PS: Note that this code (and all of the variations I have tried) runs flawlessly with ifort as well as gfortran. valgrind never complained.

Ron_Green · ‎12-04-2023

I think you may be correct about a problem when stack allocation is used ( -qopenmp and -traceback being suspicious clues ).

I am writing up a bug report on this.

Ron_Green · ‎12-04-2023

the bug ID is CMPLRLLVM-54166

Ron_Green · ‎01-25-2024

Martin,

We have isolated and root caused this bug. We are working on a fix for the 2024.2 release which will come out mid-year.

UNTIL then I can offer you a workaround.

What I am about to share is an undocumented compiler option. I have tried this with the 2024.0 and a prerelease version of 2024.1. This works for both compiler version.

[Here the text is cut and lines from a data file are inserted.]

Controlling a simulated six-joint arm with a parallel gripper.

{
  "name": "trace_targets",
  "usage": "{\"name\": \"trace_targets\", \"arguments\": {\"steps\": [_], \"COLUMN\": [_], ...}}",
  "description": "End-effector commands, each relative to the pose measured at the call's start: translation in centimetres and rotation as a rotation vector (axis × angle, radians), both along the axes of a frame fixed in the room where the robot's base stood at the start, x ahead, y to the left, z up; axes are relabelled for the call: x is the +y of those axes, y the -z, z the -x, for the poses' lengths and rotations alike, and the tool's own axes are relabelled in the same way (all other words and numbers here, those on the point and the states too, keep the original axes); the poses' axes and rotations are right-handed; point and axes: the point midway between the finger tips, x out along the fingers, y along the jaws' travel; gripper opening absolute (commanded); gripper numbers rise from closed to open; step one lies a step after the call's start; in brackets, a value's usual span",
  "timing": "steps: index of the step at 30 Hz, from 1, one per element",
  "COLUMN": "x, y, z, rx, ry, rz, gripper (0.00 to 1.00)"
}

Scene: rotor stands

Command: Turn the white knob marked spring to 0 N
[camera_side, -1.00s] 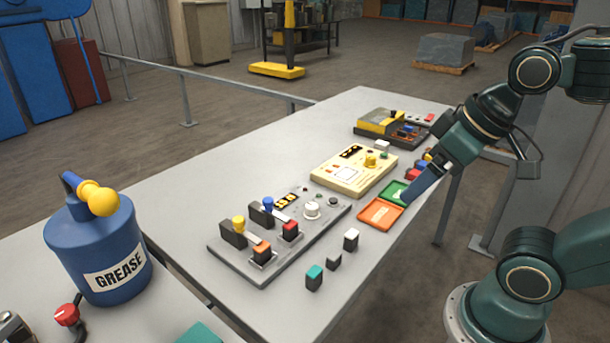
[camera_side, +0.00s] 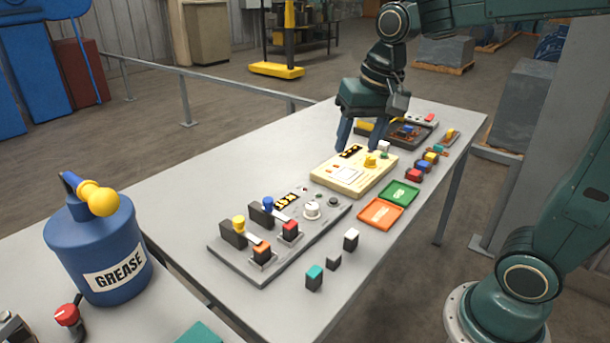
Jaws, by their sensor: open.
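A white knob (camera_side: 312,210) stands on the grey panel (camera_side: 285,250), right of a small orange-lit display (camera_side: 286,200). The spring marking and the knob's setting are too small to read. My gripper (camera_side: 359,146) is open and empty, pointing down over the back of the cream panel (camera_side: 325,182). It is behind and to the right of the white knob, well apart from it. A yellow knob (camera_side: 370,160) on the cream panel is close to the fingers.
Orange (camera_side: 380,212) and green (camera_side: 399,194) trays lie right of the panels. Loose blocks, one white-topped (camera_side: 351,239), stand in front. The table's left side (camera_side: 200,190) is clear.

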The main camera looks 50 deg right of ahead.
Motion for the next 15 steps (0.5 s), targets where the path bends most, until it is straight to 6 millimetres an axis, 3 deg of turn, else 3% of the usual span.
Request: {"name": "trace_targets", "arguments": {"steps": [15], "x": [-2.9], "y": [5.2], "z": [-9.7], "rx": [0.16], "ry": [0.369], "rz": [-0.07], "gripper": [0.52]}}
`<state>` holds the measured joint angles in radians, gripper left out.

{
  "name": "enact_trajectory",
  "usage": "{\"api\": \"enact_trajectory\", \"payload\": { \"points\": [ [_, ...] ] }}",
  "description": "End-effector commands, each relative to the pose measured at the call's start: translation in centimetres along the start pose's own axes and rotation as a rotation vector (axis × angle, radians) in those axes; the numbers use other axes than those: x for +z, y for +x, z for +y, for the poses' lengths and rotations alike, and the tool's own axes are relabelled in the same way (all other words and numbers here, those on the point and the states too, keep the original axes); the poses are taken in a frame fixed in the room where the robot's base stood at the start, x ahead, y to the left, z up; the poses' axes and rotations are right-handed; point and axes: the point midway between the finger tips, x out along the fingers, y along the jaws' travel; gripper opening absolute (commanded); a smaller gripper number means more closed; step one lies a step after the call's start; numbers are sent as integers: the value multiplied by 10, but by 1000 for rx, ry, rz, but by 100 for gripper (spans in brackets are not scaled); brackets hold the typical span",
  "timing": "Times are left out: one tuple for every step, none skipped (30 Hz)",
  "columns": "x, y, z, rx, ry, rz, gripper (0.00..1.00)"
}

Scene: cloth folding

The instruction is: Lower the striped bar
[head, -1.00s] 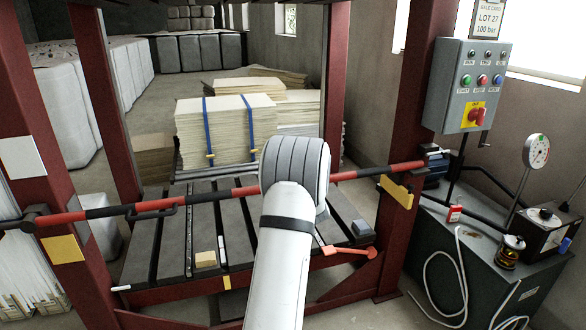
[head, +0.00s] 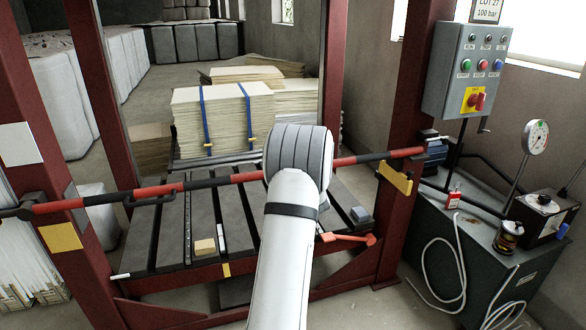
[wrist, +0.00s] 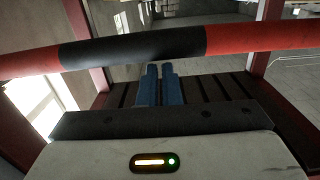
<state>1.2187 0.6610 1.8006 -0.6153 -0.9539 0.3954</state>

Undocumented options are to be used only for special cases. Once the fix for this bug is released, you should stop using the following option.

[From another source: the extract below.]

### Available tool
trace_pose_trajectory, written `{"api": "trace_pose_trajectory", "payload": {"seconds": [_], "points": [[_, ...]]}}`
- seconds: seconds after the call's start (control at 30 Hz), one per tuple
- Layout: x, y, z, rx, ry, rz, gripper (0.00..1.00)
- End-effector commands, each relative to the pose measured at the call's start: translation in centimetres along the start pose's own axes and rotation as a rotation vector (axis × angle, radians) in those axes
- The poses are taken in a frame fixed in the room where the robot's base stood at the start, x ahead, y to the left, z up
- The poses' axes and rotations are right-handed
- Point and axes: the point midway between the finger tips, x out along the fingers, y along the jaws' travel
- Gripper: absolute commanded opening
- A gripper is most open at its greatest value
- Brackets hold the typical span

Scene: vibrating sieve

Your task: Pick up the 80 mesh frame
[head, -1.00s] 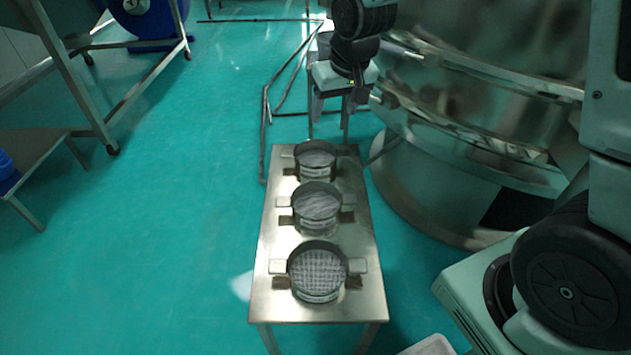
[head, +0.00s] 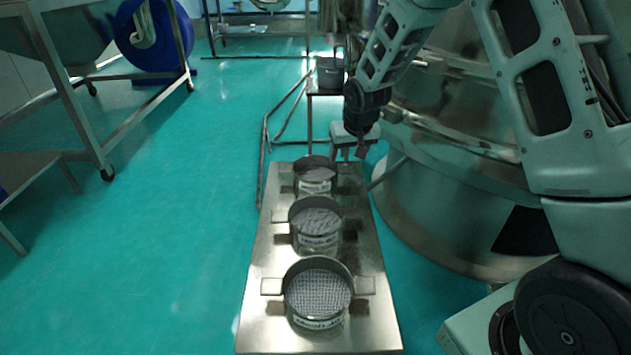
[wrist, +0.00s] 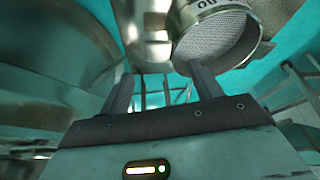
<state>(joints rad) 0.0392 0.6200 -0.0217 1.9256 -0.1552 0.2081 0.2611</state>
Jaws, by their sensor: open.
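Three round metal mesh frames with side handles stand in a row on a steel table (head: 265,325): a near one (head: 318,292), a middle one (head: 316,225) and a far one (head: 315,178). Each has a white label, too small to read in the head view, so I cannot tell which is 80 mesh. My gripper (head: 350,152) is open, just beyond and right of the far frame. In the wrist view my gripper (wrist: 162,82) has empty jaws. A mesh frame (wrist: 215,35) lies beyond the right finger, its inverted label cut off by the image edge.
A large round steel machine (head: 440,215) stands close to the right of the table. Metal rails (head: 285,125) run behind the table at left. The green floor on the left is open.

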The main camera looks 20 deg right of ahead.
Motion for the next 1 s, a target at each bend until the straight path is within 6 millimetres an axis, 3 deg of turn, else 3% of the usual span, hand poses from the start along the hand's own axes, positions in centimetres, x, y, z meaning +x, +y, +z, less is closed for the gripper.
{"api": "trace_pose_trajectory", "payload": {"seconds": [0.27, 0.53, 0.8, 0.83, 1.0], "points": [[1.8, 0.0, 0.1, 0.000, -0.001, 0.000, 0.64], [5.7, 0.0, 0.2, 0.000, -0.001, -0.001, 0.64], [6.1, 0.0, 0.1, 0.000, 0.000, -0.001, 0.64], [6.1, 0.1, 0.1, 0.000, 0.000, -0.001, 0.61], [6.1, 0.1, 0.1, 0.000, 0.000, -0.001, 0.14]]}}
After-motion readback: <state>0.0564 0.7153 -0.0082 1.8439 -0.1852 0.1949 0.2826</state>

Also, we do not recommend using undocumented options for production code releases. In the end it's your choice, but we do not recommend using these options for production releases.

That said:

Linux:

-switch disable_templ_xdesc_in_rtn

Windows:

/switch:disable_templ_xdesc_in_rtn

I have tested this with the following results - before the option, they after using the option

$ rm a.out ; ifx -what -V -qopenmp -g -traceback -O0 repro.f90 ; ./a.out

Intel(R) Fortran Compiler for applications running on Intel(R) 64, Version 2024.0.0 Build 20231017

Intel(R) Fortran 24.0-1238.2

GNU ld version 2.39-9.fc38

allocate STAT is 0

forrtl: severe (174): SIGSEGV, segmentation fault occurred

Image PC Routine Line Source

libc.so.6 00007F94A585FB70 Unknown Unknown Unknown

a.out 000000000040AF02 Unknown Unknown Unknown

a.out 000000000040A131 Unknown Unknown Unknown

a.out 0000000000405346 segfault_alloc 28 repro.f90

a.out 000000000040521D Unknown Unknown Unknown

libc.so.6 00007F94A5849B4A Unknown Unknown Unknown

libc.so.6 00007F94A5849C0B __libc_start_main Unknown Unknown

a.out 0000000000405135 Unknown Unknown Unknown

$

$ rm a.out ; ifx -what -V -qopenmp -g -traceback -O0 -switch disable_templ_xdesc_in_rtn repro.f90 ; ./a.out

Intel(R) Fortran Compiler for applications running on Intel(R) 64, Version 2024.0.0 Build 20231017

Intel(R) Fortran 24.0-1238.2

GNU ld version 2.39-9.fc38

allocate STAT is 0

SUCCESS, no segfault

program segfault_alloc

use mod

implicit none

type(t), allocatable :: u

call test(u)

!..... this deallocate will cause segfault.....

deallocate(u%val)

!..... this deallocate will not cause segfault

deallocate(u)

print*, "SUCCESS, no segfault"

contains

subroutine test(x)

type(t), allocatable, intent(out) :: x

type(string) :: str

str%c = 'str123'

allocate(x)

call alloc_p(str, x%val)

end subroutine test

subroutine alloc_p(from, to)

class(*), intent(in) :: from

class(*), pointer, intent(out) :: to

integer :: err

select type(from)

class is (string)

allocate(to, source=from, stat=err)

print*, "allocate STAT is ", err

end select

end subroutine alloc_p

end program segfault_alloc

martinmath · ‎02-09-2024

Thanks for the work-around, I somehow missed that reply. I will give it a try.

martinmath · ‎04-24-2024

I tested with this work-around option (using the recently released version) and it works. It is the first time that I was able to run our software with ifx. Performance looks mostly good as well. There are two geometrical task which are 15% and 40% slower (delaunay mesh and kdtree based neighbourhood graph computation), but this are minor tasks. Runtime of core numerical code is on par with ifort.

But I was mostly surpised about the huge (=8x!) performance improvements with IO. Has there been any particular optimisation, which causes this big improvement? Is there any kind of buffering plus asyncronuously performed close involved?

We mostly avoid calling write and instead use buffering and write only big chunks, because the write statement used to be really slow both in ifort as well as gfortran. Moreover we already use the ifort-buffering option with a big buffer in the open statement.

In some performance tests I did recently, IO time was mostly lost in the close statement both for gfortran as well as ifort. Obviously, the runtime was waiting for the system to actually flush the buffered data.

Anyway, thanks for the work!

Ron_Green · ‎04-24-2024

@martinmath

We are at code freeze today for the Update 2 compiler due out in early July. The fix for this issue is in an early build, I tested your example, it passes without the undocumented option. Now if only we could get this to you faster than late June or early July.